Write the data out again exactly, dropping any images it holds.

═══

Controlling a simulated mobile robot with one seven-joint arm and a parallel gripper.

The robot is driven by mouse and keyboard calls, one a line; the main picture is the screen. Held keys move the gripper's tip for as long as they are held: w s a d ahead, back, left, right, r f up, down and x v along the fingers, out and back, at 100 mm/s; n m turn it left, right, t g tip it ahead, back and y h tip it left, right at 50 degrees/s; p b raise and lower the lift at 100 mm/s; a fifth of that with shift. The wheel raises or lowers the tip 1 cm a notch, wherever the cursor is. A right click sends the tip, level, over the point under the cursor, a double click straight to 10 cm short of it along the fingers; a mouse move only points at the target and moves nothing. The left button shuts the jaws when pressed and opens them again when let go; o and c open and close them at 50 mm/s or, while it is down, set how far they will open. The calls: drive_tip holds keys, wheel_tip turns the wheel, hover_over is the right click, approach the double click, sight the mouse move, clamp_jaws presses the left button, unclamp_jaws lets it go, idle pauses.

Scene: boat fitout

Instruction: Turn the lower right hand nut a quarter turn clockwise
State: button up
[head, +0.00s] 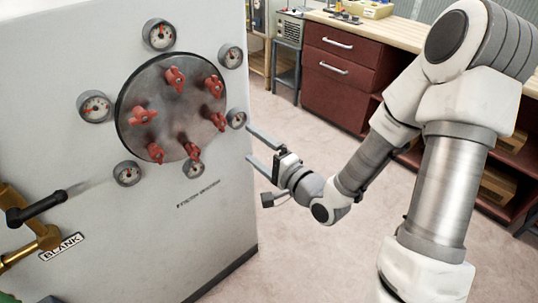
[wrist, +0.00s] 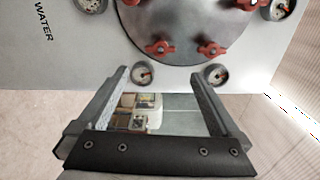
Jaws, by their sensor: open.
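A round dark grey plate (head: 182,108) on the light panel carries a ring of red wing nuts. The lower right hand nut (head: 219,121) is at the plate's right side, below the upper right nut (head: 214,86). The wrist view is turned sideways, and the same nut (wrist: 160,48) shows there above the gap between my fingers, its wings lying roughly across the picture. My gripper (head: 248,143) is open and empty, right of the plate by the panel's right edge, apart from the nut. Both fingers (wrist: 160,73) show in the wrist view.
Small gauges ring the plate; the lower right gauge (head: 236,118) sits between the nut and my fingertips in the picture. A brass valve with a black handle (head: 38,207) juts out at lower left. A red-drawer workbench (head: 340,75) stands behind. Floor (head: 300,240) right of the panel is clear.

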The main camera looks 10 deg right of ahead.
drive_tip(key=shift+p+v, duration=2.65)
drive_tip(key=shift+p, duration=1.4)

═══

■ Completed exercise:
Controlling a simulated mobile robot with one seven-joint arm and a parallel gripper.

The robot is driven by mouse and keyboard calls, one a line; the main picture is the screen. Held keys move the gripper's tip for as long as they are held: w s a d ahead, back, left, right, r f up, down and x v along the fingers, out and back, at 100 mm/s; n m turn it left, right, t g tip it ahead, back and y h tip it left, right at 50 degrees/s; p b raise and lower the lift at 100 mm/s; a fifth of that with shift. The wheel raises or lowers the tip 1 cm a notch, wherever the cursor is. A right click sends the tip, level, over the point under the cursor, a double click straight to 10 cm short of it along the fingers; a mouse move only points at the target and moves nothing. The left button shuts the jaws when pressed and opens them again when let go; o and c open and close them at 50 mm/s or, while it is down, set how far they will open. The calls: drive_tip holds keys, wheel_tip turns the wheel, hover_over is the right click, approach the double click, sight the mouse move, clamp_jaws presses the left button, unclamp_jaws lets it go, idle pauses.

Scene: boat fitout

Instruction: Turn the lower right hand nut a quarter turn clockwise
State: button up
[head, +0.00s] 
[wrist, +0.00s] 
Jaws, by their sensor: open.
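A round dark grey plate (head: 182,108) on the light panel carries a ring of red wing nuts. The lower right hand nut (head: 219,121) is at the plate's right side, below the upper right nut (head: 214,86). The wrist view is turned sideways, and the same nut (wrist: 160,48) shows there above the gap between my fingers, its wings lying roughly across the picture. My gripper (head: 248,143) is open and empty, right of the plate by the panel's right edge, apart from the nut. Both fingers (wrist: 160,73) show in the wrist view.
Small gauges ring the plate; the lower right gauge (head: 236,118) sits between the nut and my fingertips in the picture. A brass valve with a black handle (head: 38,207) juts out at lower left. A red-drawer workbench (head: 340,75) stands behind. Floor (head: 300,240) right of the panel is clear.

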The main camera looks 10 deg right of ahead.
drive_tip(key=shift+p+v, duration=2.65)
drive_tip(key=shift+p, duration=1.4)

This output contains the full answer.